Роль авантюриста-парвеню в классическом английском реализме – Диккенс и Теккерей – менее значительна. Они здесь на вторых ролях (исключение – Ребекка Шарп в «Ярмарке тщеславия» Теккерея).

Отмечу, что во всех этих разобранных нами явлениях в какой-то степени и в какой-то форме сохраняется и момент метаморфозы: перемена ролей-масок плутом, превращение нищего в богача, бездомного бродяги – в богатого аристократа, разбойника и жулика – в раскаявшегося доброго христианина и т. п.

Кроме образов плута, слуги, авантюриста, сводни для подглядывания и подслушивания частной жизни роман изобретал и другие дополнительные способы, иногда очень остроумные и тонкие, но не получившие типичного и существенного значения. Например, Хромой бес у Лесажа (в одноименном романе) снимает крыши с домов и раскрывает частную жизнь в те моменты, когда не допускается «третий». В «Перигрине Пикле» Смоллетта герой знакомится с совершенно глухим англичанином Кэдуоледером, в присутствии которого никто не стесняется говорить обо всем (как в присутствии Люция-осла); в дальнейшем оказывается, что Кэдуоледер совсем не глух, а только надел на себя маску глухоты, чтобы подслушивать секреты частной жизни.

Таково исключительно важное положение Люция-осла как наблюдателя частной жизни. В каком же времени раскрывается эта приватная бытовая жизнь?

Бытовое время в «Золотом осле» и в других образцах античного авантюрно-бытового романа отнюдь не циклическое. Вообще момент повторения, периодического возвращения одних и тех же моментов (явлений) в нем не выдвигается. Античная литература знала лишь идеализованное земледельческое бытовое циклическое время, сплетающееся с природным и мифологическим временем (основные этапы его развития: Гесиод – Феокрит – Вергилий). От этого циклического времени (во всех его вариациях) резко отличается романное бытовое время. Оно прежде всего совершенно оторвано от природы (и от природно-мифологических циклов). Этот отрыв бытового плана от природы даже подчеркивается. Мотивы природы появляются у Апулея лишь в ряду вина – искупление – блаженство (см., например, сцена на берегу моря перед обратным превращением Люция). Быт – это преисподняя, могила, где и солнце не светит, и звездного неба нет. Поэтому быт здесь дается как изнанка подлинной жизни. В центре его – непристойности, то есть изнанка половой любви, оторванной от деторождения, смены поколений, построения семьи и рода. Быт здесь – приапичен, его логика – логика непристойности. Но вокруг этого полового ядра быта (измена, убийства на половой почве и т. п.) располагаются и другие моменты быта: насилия, воровство, обманы всякого рода, побои.

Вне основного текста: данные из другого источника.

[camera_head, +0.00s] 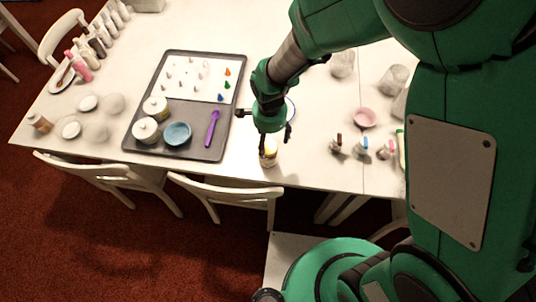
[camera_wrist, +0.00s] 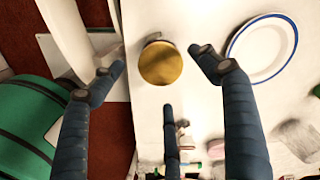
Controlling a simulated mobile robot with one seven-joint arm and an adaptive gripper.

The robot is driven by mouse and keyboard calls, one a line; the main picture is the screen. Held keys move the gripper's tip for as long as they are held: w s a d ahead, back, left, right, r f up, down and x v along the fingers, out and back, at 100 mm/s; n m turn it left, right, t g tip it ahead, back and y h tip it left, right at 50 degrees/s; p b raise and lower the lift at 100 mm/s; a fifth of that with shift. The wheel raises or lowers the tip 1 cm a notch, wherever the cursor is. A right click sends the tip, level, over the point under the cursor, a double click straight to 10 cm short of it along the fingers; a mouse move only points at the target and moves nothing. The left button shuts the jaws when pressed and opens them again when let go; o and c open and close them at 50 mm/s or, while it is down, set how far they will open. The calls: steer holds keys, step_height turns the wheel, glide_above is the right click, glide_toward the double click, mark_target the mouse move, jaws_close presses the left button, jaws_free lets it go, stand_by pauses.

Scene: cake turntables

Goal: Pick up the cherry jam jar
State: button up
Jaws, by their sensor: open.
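A small jar (camera_head: 268,156) with a yellowish lid stands upright near the front edge of the white table. Its label cannot be read, so I cannot confirm it is the cherry jam jar. In the wrist view its round gold lid (camera_wrist: 161,64) shows from above, with a bit of its side at the top. My gripper (camera_head: 265,132) is right above the jar, pointing down. In the wrist view my gripper (camera_wrist: 158,62) is open, with a dark finger on each side of the lid and a third below it. The fingers appear apart from the jar.
A dark tray (camera_head: 190,148) with white jars, a blue bowl (camera_head: 178,133) and a purple spoon (camera_head: 212,128) lies left. A blue-rimmed plate (camera_wrist: 262,48) is close by the jar. Small bottles (camera_head: 360,147) and a pink bowl (camera_head: 365,117) stand right. Chairs line the front edge.

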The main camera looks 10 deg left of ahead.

В этом бытовом омуте частной жизни время лишено единства и целостности. Оно раздроблено на отдельные отрезки, охватывающие единичные бытовые эпизоды. Отдельные эпизоды (в особенности во вставных бытовых новеллах) округлены и закончены, но они изолированы и довлеют себе. Бытовой мир рассеян и раздроблен и лишен существенных связей. Он не проникнут одним временным рядом со своей специфической закономерностью и необходимостью. Поэтому временные отрезки бытовых эпизодов расположены как бы перпендикулярно к основному стержневому ряду романа: вина – наказание – искупление – очищение – блаженство (именно к моменту наказания – искупления). Бытовое время не параллельно этому основному ряду и не сплетается с ним, но отдельные отрезки его (на которые распадается это бытовое время) перпендикулярны к основному ряду, пересекают его под прямым углом.

При всей раздробленности и натуралистичности этого бытового времени оно не абсолютно бездейственно. В его целом оно осмысливается как наказание, очищающее Люция, в его же отдельных моментах оно служит для Люция опытом, раскрывающим ему человеческую природу. Самый бытовой мир у Апулея – статичен, в нем нет становления (поэтому нет и единого бытового времени). Но в нем раскрывается социальное многообразие. В этом разнообразии еще не раскрылись социальные противоречия, но оно уже чревато ими. Если бы эти противоречия раскрылись, то мир пришел бы в движение, получил бы толчок к будущему, время получило бы полноту и историчность. Но на античной почве, в частности у Апулея, этот процесс не завершился.

У Петрония, правда, этот процесс продвинулся немножко дальше. В его мире социальное многообразие становится почти противоречивым. В связи с этим появляются в его мире и зачаточные следы исторического времени – приметы эпохи. Но все же и у него процесс этот далеко не завершается.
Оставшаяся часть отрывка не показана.